Yeah I know I'm laying the metaphor on pretty thick, that's kind of a crutch for me when I'm trying to invoke imagery. That brings up another question, too, one which echos the thoughts of every writer aspirant in history. I wonder: how do they do it? The good ones, I mean, the Big Ones. Good writing seems like it should be so damned easy. Anyone with the vocabulary and a smidgen of smarts should be able to slap prose together like legos. Poetry to Epics, everyone should be able to do it.

It was a relatively innocuous turn of phrase that inspired all of this; I was browsing around for a new piece of candy when I recalled reading about Carmac McCarthy's The Road. I'm a big sucker for post-apocalyptic fiction of any stripe, but I haven't gotten around to this one yet. On the first page is this passage:

“Nights dark beyond darkness and the days more gray each one than the one that had gone before. Like the onset of some cold glaucoma dimming away the world.”
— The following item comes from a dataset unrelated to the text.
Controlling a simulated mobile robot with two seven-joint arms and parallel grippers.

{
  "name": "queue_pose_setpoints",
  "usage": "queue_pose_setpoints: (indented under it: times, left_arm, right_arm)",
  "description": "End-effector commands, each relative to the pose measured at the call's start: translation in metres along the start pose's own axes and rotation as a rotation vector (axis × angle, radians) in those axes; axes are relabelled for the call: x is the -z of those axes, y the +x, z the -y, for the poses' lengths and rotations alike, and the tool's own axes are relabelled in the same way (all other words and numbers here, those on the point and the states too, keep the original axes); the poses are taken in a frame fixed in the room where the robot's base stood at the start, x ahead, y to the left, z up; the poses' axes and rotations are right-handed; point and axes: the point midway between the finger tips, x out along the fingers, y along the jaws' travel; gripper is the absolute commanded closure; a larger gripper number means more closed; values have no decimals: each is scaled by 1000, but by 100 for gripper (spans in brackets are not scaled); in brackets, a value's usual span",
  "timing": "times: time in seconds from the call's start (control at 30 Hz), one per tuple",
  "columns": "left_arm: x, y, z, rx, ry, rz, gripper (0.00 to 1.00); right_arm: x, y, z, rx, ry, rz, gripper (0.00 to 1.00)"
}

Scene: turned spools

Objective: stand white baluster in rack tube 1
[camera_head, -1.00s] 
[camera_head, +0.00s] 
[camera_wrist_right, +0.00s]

That's not really spectacular in the grand scheme of things, I know, but it's definitely a step or two above my normal fare. It started me thinking about the other times I've read or heard really awesome prose, and how it affected me. I remember the first time very clearly; it was during Ronald Reagan's national address on the Challenger Disaster in 1986. Quoting a poem by John Gillespie Mcgee, he said this:

"We will never forget them, nor the last time we saw them, this morning, as they prepared for their journey and waved goodbye and slipped the surly bonds of Earth to touch the face of God."

I still tear up when I read that last bit, to me it's that incredible. It's like reading a symphony. How does someone write something like that? Why can't anyone? It's just a few simple words chained together, and yet it invokes so much. I was 10 years old, and that phrase was my political awakening. I fell in love with Ronald Reagan at that moment (and back out, but that's another story), and I was moved to start learning about.. well, everything. The Cold War, our domestic and foreign policies, the whole shebang. All of that from one turn of phrase.

I want that, again.

1 comments:

daeguowl December 4, 2008 at 4:30 PM  

I have a love/hate relationship with speeches. I like listening to inspiring oratories but i feel i am being conned in that they are often not the words of the speaker himself. After all, the great words presumably came from some nameless, faceless speechwriter rather than Reagan himself.
On the other hand, nobody watns to listen to a debate conducting in the manner of a football post-match interview.